**Task to complete:**
Beginning with the line that holds "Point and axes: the" and ending with the last line below, repeat each line exactly, leaving any pictures out.

**Source data:**
** Start **
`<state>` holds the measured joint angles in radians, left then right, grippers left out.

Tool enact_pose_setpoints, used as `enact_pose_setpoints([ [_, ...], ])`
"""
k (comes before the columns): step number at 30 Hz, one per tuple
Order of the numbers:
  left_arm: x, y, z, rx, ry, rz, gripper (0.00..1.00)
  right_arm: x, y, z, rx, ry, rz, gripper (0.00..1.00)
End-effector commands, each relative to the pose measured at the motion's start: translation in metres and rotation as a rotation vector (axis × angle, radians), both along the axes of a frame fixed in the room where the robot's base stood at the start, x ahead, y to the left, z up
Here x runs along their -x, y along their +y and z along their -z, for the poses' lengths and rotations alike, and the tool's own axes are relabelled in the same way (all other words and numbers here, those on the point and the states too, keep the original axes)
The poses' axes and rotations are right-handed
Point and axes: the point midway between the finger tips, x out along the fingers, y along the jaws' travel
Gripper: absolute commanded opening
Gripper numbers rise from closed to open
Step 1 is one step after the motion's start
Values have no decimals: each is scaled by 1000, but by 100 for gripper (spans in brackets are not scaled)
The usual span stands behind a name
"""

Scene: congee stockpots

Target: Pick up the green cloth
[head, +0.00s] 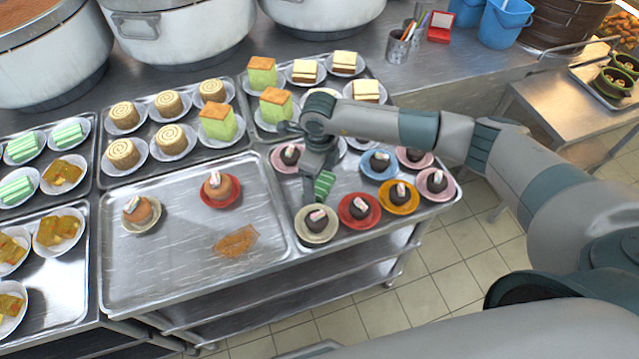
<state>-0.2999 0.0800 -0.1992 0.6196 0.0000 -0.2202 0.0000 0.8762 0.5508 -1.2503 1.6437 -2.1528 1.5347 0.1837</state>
** End **
**Answer for this exercise:**
Point and axes: the point midway between the finger tips, x out along the fingers, y along the jaws' travel
Gripper: absolute commanded opening
Gripper numbers rise from closed to open
Step 1 is one step after the motion's start
Values have no decimals: each is scaled by 1000, but by 100 for gripper (spans in brackets are not scaled)
The usual span stands behind a name
"""

Scene: congee stockpots

Target: Pick up the green cloth
[head, +0.00s] 
<state>-0.2999 0.0800 -0.1992 0.6196 0.0000 -0.2202 0.0000 0.8762 0.5508 -1.2503 1.6437 -2.1528 1.5347 0.1837</state>

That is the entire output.